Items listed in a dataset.
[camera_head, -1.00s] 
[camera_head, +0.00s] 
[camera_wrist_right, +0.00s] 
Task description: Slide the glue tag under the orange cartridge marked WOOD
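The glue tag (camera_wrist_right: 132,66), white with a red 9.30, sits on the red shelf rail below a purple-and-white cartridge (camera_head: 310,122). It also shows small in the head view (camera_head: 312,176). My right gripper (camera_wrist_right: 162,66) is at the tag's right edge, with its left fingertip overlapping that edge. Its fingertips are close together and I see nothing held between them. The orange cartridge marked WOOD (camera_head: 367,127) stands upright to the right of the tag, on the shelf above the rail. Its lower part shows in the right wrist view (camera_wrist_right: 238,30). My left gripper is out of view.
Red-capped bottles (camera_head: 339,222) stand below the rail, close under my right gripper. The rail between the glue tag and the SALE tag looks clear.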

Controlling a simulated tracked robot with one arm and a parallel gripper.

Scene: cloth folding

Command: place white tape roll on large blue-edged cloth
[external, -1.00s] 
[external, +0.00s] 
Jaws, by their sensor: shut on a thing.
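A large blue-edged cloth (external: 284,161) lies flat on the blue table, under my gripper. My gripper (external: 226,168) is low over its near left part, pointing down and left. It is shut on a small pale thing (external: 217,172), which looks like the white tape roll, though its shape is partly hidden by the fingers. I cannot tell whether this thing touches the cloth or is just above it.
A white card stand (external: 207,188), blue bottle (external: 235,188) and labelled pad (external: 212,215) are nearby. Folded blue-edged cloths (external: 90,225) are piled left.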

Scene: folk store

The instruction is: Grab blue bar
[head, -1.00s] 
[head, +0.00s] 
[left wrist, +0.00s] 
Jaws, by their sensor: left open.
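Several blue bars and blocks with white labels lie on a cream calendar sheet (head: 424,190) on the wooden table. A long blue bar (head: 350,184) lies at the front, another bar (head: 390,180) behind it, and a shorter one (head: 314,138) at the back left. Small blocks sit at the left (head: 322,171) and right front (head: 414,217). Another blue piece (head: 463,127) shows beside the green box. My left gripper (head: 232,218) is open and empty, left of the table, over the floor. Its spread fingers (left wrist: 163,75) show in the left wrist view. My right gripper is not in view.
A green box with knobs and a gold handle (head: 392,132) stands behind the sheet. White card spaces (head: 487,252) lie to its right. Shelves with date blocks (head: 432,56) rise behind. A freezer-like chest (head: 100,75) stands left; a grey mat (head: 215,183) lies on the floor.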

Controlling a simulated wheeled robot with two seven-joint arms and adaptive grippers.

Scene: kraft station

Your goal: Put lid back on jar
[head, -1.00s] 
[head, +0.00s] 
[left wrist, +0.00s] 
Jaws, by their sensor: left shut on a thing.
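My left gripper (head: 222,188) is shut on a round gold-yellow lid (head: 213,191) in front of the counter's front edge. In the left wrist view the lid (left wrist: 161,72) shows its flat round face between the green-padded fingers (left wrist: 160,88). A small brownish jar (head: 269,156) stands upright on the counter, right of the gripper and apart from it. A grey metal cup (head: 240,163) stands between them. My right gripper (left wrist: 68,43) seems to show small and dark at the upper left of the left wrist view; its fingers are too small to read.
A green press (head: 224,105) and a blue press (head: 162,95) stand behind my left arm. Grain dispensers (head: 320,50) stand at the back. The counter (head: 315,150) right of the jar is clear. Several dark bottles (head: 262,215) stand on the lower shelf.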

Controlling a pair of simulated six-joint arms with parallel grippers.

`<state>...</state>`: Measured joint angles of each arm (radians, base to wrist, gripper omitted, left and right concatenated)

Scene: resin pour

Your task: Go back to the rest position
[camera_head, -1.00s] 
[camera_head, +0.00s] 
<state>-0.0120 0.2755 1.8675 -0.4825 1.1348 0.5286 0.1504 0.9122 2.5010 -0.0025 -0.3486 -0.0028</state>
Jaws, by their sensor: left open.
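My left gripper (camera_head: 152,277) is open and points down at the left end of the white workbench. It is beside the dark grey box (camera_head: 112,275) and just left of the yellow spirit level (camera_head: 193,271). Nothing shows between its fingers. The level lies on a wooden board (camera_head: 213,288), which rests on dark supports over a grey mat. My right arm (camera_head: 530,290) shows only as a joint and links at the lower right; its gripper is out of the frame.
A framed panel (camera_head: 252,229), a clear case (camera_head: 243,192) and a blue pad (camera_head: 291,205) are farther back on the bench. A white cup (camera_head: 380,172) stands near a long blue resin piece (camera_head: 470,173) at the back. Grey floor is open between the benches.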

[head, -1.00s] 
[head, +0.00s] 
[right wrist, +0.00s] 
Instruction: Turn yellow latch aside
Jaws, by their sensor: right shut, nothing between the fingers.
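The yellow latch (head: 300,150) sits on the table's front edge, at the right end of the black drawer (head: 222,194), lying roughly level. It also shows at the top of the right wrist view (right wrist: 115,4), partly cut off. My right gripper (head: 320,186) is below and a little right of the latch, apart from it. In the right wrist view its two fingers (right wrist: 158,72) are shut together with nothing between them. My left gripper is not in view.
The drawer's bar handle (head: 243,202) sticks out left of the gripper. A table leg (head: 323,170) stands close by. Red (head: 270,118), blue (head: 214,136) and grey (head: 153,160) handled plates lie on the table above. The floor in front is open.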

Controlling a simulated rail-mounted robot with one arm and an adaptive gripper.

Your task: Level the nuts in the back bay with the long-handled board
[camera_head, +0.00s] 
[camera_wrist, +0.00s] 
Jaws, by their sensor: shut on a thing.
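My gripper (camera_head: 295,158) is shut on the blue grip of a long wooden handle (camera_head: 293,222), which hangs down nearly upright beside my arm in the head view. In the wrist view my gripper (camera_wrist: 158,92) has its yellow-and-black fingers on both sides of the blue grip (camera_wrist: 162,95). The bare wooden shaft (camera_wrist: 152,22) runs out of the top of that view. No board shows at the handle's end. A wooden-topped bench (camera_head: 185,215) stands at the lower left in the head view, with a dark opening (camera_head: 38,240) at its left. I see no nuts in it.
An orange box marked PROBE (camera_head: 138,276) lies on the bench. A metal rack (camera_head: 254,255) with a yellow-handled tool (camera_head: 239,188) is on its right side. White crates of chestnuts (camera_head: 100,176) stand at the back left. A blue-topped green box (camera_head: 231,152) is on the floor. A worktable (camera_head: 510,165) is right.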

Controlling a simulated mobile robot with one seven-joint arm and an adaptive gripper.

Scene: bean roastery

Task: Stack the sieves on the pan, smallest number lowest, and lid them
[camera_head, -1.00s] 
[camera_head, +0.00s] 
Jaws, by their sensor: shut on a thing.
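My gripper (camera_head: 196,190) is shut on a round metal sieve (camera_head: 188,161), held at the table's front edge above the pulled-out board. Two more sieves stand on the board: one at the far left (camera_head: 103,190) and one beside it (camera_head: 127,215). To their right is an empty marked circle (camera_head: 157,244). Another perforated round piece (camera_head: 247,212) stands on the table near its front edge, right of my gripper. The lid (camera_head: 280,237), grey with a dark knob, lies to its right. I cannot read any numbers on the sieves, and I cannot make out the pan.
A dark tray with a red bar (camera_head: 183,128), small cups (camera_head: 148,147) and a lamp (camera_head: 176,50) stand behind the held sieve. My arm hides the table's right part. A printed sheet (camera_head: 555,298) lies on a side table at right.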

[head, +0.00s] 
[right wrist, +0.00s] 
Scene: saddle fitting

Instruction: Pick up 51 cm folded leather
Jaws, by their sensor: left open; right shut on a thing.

What the task requires. Begin with the first line of the records and reproduce each line as is, ending with the line that holds "[camera_wrist_right, +0.00s]".

Answer for the task.
[camera_head, -1.00s] 
[camera_head, +0.00s] 
[camera_wrist_right, +0.00s] 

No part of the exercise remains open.